**PROMPT**
Give the entries back exactly, dropping each image.

>>>

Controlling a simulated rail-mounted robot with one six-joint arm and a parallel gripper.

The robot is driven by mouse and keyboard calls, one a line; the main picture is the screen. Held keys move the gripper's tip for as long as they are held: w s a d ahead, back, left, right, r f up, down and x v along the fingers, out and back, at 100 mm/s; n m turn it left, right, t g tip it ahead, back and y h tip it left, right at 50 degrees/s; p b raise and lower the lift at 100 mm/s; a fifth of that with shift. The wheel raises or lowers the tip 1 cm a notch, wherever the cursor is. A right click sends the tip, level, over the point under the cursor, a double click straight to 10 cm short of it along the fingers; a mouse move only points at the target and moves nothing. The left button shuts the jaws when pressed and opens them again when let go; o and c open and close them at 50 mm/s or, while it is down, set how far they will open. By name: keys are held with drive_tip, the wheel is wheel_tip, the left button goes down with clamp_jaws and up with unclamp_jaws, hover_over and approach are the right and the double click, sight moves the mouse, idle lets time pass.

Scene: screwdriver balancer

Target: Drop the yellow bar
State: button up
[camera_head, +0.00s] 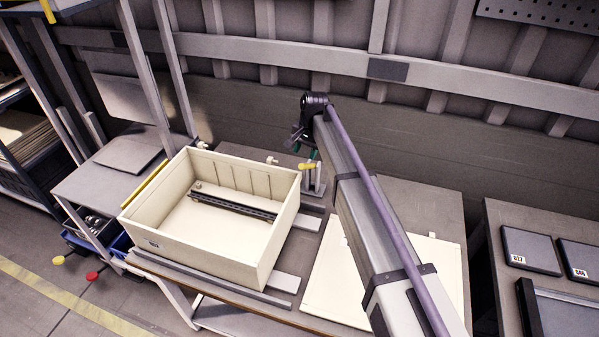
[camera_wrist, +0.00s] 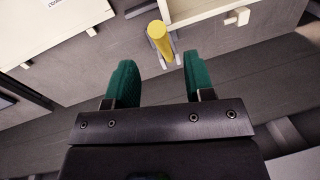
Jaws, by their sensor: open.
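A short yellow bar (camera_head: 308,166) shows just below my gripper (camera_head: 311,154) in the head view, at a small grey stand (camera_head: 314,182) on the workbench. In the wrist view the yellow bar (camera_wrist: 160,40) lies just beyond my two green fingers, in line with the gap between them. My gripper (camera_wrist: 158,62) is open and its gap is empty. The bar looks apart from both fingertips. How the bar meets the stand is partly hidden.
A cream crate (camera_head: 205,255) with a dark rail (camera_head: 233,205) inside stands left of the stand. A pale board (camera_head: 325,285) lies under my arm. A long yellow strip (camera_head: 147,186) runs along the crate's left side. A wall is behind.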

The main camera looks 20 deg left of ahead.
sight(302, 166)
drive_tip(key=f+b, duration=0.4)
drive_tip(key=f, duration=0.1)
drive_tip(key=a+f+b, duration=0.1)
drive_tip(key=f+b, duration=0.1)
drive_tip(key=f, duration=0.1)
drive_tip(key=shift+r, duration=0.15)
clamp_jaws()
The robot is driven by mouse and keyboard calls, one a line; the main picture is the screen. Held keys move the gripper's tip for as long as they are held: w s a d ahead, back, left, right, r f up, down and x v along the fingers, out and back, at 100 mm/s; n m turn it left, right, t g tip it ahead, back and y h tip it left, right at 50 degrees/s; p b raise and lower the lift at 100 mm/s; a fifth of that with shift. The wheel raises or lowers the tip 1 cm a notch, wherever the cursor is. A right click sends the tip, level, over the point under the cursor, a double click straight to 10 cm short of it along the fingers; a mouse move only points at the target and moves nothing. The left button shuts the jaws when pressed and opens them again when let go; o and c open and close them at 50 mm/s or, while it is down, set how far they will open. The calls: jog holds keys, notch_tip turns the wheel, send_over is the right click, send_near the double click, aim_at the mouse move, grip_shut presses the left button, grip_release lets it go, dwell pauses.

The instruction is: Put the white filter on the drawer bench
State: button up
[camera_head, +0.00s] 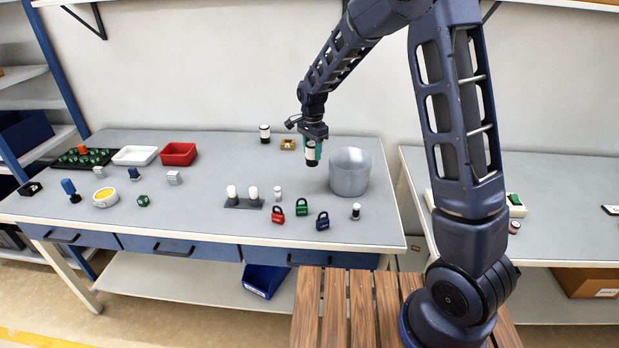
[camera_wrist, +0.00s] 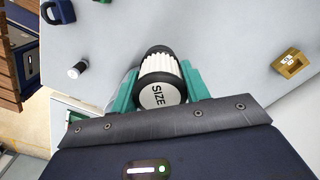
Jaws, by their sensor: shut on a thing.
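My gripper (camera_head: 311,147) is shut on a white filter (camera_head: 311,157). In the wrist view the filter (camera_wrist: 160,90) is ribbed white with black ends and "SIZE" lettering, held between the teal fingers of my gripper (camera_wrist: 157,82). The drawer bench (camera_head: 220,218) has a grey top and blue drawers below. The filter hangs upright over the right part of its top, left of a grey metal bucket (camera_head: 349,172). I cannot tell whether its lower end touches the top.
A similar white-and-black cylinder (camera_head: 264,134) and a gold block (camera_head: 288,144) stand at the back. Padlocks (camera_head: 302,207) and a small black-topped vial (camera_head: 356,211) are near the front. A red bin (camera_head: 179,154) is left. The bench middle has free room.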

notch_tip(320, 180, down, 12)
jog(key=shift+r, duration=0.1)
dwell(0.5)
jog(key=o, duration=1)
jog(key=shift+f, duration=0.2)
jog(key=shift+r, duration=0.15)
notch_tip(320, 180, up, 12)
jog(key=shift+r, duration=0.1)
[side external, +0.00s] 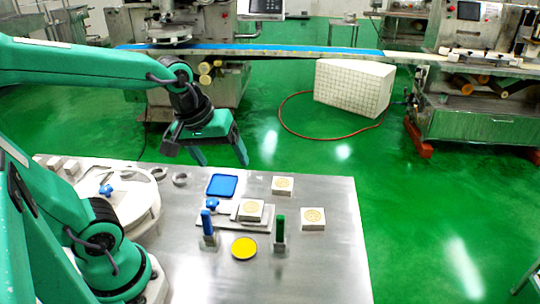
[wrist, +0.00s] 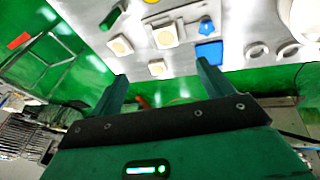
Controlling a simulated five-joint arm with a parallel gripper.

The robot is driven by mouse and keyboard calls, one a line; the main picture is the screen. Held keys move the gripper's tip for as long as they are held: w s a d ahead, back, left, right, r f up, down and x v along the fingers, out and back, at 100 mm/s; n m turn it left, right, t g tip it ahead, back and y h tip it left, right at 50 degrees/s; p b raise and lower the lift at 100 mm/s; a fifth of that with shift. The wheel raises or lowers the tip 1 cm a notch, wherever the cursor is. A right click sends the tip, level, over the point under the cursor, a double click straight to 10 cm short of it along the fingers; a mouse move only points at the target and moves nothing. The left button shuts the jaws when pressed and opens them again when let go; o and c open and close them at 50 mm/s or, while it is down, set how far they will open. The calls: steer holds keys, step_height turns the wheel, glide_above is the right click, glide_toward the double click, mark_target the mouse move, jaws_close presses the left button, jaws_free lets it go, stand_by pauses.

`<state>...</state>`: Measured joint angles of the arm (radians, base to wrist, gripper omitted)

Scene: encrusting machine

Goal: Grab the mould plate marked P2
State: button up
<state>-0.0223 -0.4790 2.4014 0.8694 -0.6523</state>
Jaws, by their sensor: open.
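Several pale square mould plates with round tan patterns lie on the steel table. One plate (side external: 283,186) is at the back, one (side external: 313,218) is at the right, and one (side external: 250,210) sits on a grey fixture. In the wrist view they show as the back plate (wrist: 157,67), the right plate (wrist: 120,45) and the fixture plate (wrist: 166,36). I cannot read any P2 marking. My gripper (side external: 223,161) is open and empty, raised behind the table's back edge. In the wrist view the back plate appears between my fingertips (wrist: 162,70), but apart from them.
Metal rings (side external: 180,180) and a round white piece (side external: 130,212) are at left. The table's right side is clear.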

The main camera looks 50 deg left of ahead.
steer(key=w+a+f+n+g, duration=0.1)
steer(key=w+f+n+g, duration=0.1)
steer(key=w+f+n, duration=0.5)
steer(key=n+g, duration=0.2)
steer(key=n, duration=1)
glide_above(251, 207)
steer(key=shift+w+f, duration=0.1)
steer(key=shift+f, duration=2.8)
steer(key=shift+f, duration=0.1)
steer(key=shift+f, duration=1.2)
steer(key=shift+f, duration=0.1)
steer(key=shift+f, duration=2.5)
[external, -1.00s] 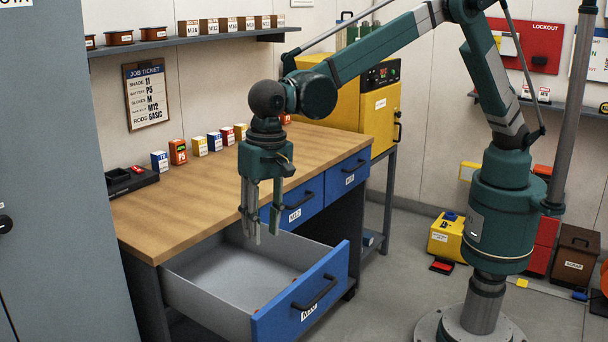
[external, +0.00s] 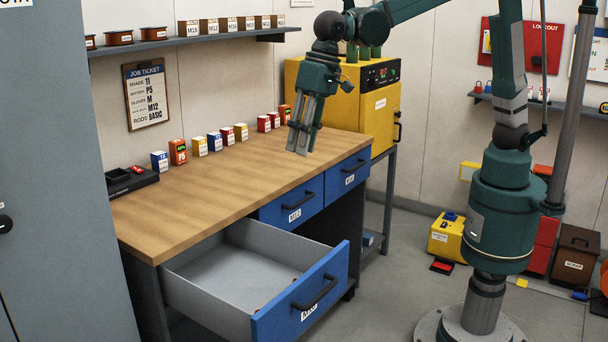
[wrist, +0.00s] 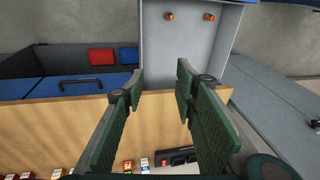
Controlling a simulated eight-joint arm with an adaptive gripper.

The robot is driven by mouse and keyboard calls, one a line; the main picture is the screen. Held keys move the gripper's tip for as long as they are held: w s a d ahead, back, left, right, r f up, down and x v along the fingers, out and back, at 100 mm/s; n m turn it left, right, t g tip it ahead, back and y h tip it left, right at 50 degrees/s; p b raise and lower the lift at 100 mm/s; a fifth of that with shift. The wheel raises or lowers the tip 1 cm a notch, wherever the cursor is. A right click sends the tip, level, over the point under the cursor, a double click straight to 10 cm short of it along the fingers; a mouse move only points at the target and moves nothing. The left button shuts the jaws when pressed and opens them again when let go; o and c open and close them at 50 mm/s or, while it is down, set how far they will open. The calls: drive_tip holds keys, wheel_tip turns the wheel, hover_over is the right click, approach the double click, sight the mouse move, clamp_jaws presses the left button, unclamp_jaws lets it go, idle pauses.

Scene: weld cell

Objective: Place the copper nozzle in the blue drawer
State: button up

<<<

**WRITTEN ANSWER**
Controlling a simulated rail-mounted robot with one six-joint arm and a parallel gripper.

The robot is driven by mouse and keyboard calls, one a line; the main picture is the screen. Held keys move the gripper's tip for as long as they are held: w s a d ahead, back, left, right, r f up, down and x v along the fingers, out and back, at 100 mm/s; n m turn it left, right, t g tip it ahead, back and y h tip it left, right at 50 degrees/s; p b raise and lower the lift at 100 mm/s; a fifth of that with shift. The wheel raises or lowers the tip 1 cm a notch, wherever the cursor is. A right click sends the tip, level, over the point under the cursor, a double click straight to 10 cm short of it along the fingers; a mouse move only points at the target and moves nothing. The left button shuts the jaws when pressed and opens them again when let go; o and c open and close them at 50 mm/s or, while it is down, set how far they will open. By name: keys are held with drive_tip, the wheel is wheel_tip, the left button goes down with clamp_jaws and up with unclamp_jaws, hover_over and approach are the right and the double click, sight moves the mouse, idle lets time pass.

Scene: screwdriver balancer

Target: Drop the yellow bar
State: button up
[camera_head, +0.00s] 
[camera_wrist, +0.00s] 
Jaws, by their sensor: open.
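A short yellow bar (camera_head: 308,166) shows just below my gripper (camera_head: 311,154) in the head view, at a small grey stand (camera_head: 314,182) on the workbench. In the wrist view the yellow bar (camera_wrist: 160,40) lies just beyond my two green fingers, in line with the gap between them. My gripper (camera_wrist: 158,62) is open and its gap is empty. The bar looks apart from both fingertips. How the bar meets the stand is partly hidden.
A cream crate (camera_head: 205,255) with a dark rail (camera_head: 233,205) inside stands left of the stand. A pale board (camera_head: 325,285) lies under my arm. A long yellow strip (camera_head: 147,186) runs along the crate's left side. A wall is behind.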

The main camera looks 20 deg left of ahead.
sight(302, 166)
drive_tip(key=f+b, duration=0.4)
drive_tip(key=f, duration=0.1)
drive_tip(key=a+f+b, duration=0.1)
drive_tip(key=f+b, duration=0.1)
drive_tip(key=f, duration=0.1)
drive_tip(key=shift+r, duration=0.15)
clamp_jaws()
The robot is driven by mouse and keyboard calls, one a line; the main picture is the screen. Held keys move the gripper's tip for as long as they are held: w s a d ahead, back, left, right, r f up, down and x v along the fingers, out and back, at 100 mm/s; n m turn it left, right, t g tip it ahead, back and y h tip it left, right at 50 degrees/s; p b raise and lower the lift at 100 mm/s; a fifth of that with shift. The wheel raises or lowers the tip 1 cm a notch, wherever the cursor is. A right click sends the tip, level, over the point under the cursor, a double click straight to 10 cm short of it along the fingers; a mouse move only points at the target and moves nothing. The left button shuts the jaws when pressed and opens them again when let go; o and c open and close them at 50 mm/s or, while it is down, set how far they will open. The calls: jog holds keys, notch_tip turns the wheel, send_over is the right click, send_near the double click, aim_at the mouse move, grip_shut presses the left button, grip_release lets it go, dwell pauses.

The instruction is: Put the white filter on the drawer bench
State: button up
[camera_head, +0.00s] 
[camera_wrist, +0.00s] 
Jaws, by their sensor: shut on a thing.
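My gripper (camera_head: 311,147) is shut on a white filter (camera_head: 311,157). In the wrist view the filter (camera_wrist: 160,90) is ribbed white with black ends and "SIZE" lettering, held between the teal fingers of my gripper (camera_wrist: 157,82). The drawer bench (camera_head: 220,218) has a grey top and blue drawers below. The filter hangs upright over the right part of its top, left of a grey metal bucket (camera_head: 349,172). I cannot tell whether its lower end touches the top.
A similar white-and-black cylinder (camera_head: 264,134) and a gold block (camera_head: 288,144) stand at the back. Padlocks (camera_head: 302,207) and a small black-topped vial (camera_head: 356,211) are near the front. A red bin (camera_head: 179,154) is left. The bench middle has free room.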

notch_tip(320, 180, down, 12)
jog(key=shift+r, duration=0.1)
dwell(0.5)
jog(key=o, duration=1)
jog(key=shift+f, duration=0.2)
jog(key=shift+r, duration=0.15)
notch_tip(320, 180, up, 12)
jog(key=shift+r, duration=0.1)
[side external, +0.00s] 
[wrist, +0.00s] 
Controlling a simulated five-joint arm with a parallel gripper.

The robot is driven by mouse and keyboard calls, one a line; the main picture is the screen. Held keys move the gripper's tip for as long as they are held: w s a d ahead, back, left, right, r f up, down and x v along the fingers, out and back, at 100 mm/s; n m turn it left, right, t g tip it ahead, back and y h tip it left, right at 50 degrees/s; p b raise and lower the lift at 100 mm/s; a fifth of that with shift. The wheel raises or lowers the tip 1 cm a notch, wherever the cursor is. A right click sends the tip, level, over the point under the cursor, a double click straight to 10 cm short of it along the fingers; a mouse move only points at the target and moves nothing. The left button shuts the jaws when pressed and opens them again when let go; o and c open and close them at 50 mm/s or, while it is down, set how far they will open. The calls: steer holds keys, step_height turns the wheel, glide_above is the right click, glide_toward the double click, mark_target the mouse move, jaws_close presses the left button, jaws_free lets it go, stand_by pauses.

`<state>...</state>`: Measured joint angles of the arm (radians, base to wrist, gripper omitted)

Scene: encrusting machine

Goal: Grab the mould plate marked P2
State: button up
<state>-0.0223 -0.4790 2.4014 0.8694 -0.6523</state>
Jaws, by their sensor: open.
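Several pale square mould plates with round tan patterns lie on the steel table. One plate (side external: 283,186) is at the back, one (side external: 313,218) is at the right, and one (side external: 250,210) sits on a grey fixture. In the wrist view they show as the back plate (wrist: 157,67), the right plate (wrist: 120,45) and the fixture plate (wrist: 166,36). I cannot read any P2 marking. My gripper (side external: 223,161) is open and empty, raised behind the table's back edge. In the wrist view the back plate appears between my fingertips (wrist: 162,70), but apart from them.
Metal rings (side external: 180,180) and a round white piece (side external: 130,212) are at left. The table's right side is clear.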

The main camera looks 50 deg left of ahead.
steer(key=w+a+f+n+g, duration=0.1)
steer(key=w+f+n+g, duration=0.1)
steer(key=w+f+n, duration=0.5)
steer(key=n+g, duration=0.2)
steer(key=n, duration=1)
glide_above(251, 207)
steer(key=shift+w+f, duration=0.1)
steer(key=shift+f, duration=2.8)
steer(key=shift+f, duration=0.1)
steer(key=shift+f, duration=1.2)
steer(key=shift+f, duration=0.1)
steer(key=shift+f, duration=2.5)
[external, -1.00s] 
[external, +0.00s] 
[wrist, +0.00s] 
Controlling a simulated eight-joint arm with an adaptive gripper.

The robot is driven by mouse and keyboard calls, one a line; the main picture is the screen. Held keys move the gripper's tip for as long as they are held: w s a d ahead, back, left, right, r f up, down and x v along the fingers, out and back, at 100 mm/s; n m turn it left, right, t g tip it ahead, back and y h tip it left, right at 50 degrees/s; p b raise and lower the lift at 100 mm/s; a fifth of that with shift. The wheel raises or lowers the tip 1 cm a notch, wherever the cursor is. A right click sends the tip, level, over the point under the cursor, a double click straight to 10 cm short of it along the fingers; a mouse move only points at the target and moves nothing. The left button shuts the jaws when pressed and opens them again when let go; o and c open and close them at 50 mm/s or, while it is down, set how far they will open. The calls: drive_tip holds keys, wheel_tip turns the wheel, hover_over is the right click, approach the double click, sight the mouse move, clamp_jaws presses the left button, unclamp_jaws lets it go, idle pauses.

Scene: weld cell

Objective: Place the copper nozzle in the blue drawer
State: button up

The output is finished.